## WHAT YOU SHOULD DO
In the listing below, locate the line containing "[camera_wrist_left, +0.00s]" and the line containing "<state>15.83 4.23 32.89". Output both of them and every line between, exactly as written, and nothing more.

## DATASET EXTRACT
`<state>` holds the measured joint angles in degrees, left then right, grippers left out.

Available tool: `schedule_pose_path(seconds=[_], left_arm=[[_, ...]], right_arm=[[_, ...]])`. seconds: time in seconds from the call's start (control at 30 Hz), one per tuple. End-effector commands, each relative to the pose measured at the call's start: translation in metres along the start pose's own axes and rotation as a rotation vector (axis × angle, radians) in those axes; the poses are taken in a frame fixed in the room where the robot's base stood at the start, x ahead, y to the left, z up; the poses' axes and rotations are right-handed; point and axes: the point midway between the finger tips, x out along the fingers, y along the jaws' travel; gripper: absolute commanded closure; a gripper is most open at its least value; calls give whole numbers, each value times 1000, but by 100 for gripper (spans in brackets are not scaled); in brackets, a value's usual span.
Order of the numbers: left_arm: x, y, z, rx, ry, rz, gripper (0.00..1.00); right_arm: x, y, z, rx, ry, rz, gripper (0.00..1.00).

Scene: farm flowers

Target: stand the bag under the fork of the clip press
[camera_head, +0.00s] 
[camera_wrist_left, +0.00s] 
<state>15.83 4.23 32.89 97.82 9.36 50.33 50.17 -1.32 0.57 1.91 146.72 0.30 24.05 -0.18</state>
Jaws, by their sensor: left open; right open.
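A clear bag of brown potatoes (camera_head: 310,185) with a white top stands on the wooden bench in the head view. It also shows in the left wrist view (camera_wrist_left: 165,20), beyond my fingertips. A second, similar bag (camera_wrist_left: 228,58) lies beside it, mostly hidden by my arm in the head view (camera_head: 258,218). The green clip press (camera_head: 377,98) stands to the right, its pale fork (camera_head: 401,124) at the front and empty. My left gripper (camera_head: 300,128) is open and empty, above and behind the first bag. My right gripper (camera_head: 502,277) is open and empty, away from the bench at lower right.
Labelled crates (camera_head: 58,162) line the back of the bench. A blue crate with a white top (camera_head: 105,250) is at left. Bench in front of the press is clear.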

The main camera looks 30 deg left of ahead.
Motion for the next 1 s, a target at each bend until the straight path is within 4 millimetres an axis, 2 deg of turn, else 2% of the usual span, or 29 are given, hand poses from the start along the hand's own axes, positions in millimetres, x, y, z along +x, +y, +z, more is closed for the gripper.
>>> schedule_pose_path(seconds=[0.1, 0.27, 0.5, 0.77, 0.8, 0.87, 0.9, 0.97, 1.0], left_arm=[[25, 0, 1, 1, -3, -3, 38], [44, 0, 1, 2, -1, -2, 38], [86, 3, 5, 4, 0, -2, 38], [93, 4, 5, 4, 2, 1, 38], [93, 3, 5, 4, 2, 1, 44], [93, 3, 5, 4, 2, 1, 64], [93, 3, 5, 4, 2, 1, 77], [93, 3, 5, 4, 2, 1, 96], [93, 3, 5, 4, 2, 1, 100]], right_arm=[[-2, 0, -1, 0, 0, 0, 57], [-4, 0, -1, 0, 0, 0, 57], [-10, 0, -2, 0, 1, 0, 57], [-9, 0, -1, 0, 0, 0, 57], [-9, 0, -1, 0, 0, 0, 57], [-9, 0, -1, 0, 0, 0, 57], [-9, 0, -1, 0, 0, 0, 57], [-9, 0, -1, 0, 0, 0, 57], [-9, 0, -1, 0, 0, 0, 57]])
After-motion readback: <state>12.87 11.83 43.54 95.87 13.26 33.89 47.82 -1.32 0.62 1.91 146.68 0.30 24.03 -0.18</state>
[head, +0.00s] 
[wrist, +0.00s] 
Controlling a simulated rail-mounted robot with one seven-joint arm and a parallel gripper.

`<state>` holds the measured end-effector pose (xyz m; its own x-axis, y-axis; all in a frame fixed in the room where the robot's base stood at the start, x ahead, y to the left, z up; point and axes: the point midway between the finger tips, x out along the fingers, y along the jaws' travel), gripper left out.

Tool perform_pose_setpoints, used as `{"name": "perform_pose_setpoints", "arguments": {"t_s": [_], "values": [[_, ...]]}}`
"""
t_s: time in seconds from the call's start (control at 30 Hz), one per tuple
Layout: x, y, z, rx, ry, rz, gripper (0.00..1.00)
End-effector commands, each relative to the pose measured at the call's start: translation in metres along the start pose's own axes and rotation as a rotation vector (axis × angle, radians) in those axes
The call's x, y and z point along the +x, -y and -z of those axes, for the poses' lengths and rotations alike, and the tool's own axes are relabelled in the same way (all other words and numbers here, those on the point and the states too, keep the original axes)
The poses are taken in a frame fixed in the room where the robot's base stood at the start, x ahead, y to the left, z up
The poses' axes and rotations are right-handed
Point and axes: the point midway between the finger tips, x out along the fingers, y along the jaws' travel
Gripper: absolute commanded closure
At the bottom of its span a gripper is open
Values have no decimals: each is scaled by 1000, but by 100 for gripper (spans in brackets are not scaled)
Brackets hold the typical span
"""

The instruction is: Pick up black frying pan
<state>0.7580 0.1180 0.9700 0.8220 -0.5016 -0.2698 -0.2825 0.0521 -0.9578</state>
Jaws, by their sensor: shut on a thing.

## TASK SOLUTION
[camera_wrist_left, +0.00s] 
<state>15.83 4.23 32.89 97.82 9.36 50.33 50.17 -1.32 0.57 1.91 146.72 0.30 24.05 -0.18</state>

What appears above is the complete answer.